What you have to do » From the listing below, return each line that includes "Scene".

Stored data »

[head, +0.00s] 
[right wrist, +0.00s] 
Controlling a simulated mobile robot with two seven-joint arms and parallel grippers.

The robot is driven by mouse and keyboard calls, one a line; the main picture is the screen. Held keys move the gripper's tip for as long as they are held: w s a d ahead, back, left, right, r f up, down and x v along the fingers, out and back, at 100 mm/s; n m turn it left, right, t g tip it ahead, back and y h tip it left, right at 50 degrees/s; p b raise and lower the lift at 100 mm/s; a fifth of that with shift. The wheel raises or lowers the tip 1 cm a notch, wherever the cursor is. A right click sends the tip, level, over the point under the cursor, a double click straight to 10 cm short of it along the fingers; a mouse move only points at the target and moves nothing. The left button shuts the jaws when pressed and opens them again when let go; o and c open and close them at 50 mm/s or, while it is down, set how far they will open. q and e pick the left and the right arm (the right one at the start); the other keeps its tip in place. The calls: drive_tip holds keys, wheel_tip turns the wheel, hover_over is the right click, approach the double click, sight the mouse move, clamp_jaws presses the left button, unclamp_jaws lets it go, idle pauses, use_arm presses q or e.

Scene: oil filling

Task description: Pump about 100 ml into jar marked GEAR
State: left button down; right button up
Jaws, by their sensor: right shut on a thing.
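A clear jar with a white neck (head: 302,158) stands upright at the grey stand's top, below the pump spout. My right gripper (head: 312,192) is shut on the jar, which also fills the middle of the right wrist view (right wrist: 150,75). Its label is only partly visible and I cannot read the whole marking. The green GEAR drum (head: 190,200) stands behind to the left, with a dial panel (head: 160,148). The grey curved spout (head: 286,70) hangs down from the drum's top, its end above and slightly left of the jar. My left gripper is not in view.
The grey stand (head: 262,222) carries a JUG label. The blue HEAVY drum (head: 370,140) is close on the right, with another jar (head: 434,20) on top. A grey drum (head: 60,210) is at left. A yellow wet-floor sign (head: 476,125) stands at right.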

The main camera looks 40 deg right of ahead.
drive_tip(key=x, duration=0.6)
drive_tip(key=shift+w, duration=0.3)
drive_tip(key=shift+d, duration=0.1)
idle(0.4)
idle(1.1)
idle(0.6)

==

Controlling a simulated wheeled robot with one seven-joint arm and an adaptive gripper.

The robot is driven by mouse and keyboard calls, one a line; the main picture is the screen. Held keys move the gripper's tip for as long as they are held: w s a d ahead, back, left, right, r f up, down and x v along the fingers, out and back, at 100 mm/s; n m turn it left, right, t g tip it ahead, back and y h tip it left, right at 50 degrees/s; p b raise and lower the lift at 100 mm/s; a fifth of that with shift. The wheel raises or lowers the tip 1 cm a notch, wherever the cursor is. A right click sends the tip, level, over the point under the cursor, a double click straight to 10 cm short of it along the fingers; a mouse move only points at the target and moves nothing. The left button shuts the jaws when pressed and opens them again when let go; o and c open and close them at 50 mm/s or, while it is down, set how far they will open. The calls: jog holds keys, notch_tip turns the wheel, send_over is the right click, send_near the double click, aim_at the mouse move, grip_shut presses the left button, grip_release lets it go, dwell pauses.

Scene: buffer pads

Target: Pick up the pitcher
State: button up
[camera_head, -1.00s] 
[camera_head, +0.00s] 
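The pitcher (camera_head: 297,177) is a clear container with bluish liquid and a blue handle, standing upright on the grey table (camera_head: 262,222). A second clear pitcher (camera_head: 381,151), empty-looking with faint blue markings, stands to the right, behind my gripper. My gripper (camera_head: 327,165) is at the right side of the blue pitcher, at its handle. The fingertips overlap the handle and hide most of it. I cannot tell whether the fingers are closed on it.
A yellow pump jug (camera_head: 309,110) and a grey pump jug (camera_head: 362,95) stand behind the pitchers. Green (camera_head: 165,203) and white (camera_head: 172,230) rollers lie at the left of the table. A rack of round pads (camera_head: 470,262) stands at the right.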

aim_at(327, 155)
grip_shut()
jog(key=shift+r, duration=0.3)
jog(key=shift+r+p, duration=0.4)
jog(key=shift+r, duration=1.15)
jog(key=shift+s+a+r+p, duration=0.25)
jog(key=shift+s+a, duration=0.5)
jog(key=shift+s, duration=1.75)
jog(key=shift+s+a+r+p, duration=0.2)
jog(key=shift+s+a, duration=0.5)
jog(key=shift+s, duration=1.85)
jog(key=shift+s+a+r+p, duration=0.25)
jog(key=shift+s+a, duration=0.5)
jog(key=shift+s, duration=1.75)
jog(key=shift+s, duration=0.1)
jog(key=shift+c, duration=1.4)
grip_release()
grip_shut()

---

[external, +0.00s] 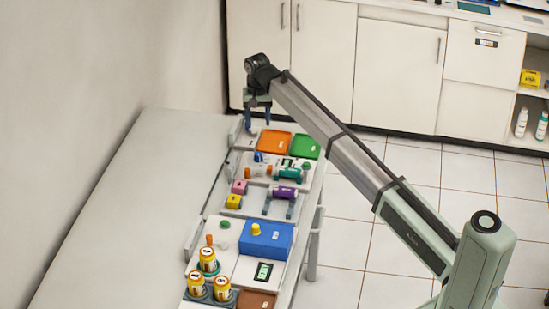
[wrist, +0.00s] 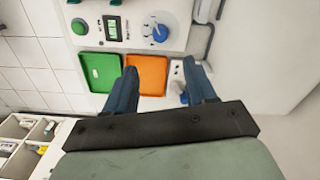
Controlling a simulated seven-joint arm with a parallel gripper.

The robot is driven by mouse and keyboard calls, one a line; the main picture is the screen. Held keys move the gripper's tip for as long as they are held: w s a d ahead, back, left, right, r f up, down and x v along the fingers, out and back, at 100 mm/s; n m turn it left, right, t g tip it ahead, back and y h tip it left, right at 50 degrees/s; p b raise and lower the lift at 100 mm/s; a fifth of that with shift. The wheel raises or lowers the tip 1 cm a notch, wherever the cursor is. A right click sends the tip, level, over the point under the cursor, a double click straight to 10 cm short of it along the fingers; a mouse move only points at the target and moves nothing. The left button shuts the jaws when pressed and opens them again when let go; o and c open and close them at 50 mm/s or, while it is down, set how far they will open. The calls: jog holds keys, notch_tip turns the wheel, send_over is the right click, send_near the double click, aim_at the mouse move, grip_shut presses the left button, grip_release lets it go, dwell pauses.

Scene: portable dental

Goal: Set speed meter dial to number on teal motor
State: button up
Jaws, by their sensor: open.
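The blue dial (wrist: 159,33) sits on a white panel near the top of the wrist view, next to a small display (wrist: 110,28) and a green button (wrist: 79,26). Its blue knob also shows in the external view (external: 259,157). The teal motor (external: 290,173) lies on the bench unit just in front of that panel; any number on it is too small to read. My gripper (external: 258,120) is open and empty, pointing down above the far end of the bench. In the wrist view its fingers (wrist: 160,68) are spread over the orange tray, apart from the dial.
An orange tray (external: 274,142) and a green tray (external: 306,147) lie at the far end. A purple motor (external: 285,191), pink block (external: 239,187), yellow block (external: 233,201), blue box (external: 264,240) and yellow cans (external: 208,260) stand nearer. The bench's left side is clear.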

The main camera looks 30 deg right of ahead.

Problem solution »
Scene: oil filling
Scene: buffer pads
Scene: portable dental

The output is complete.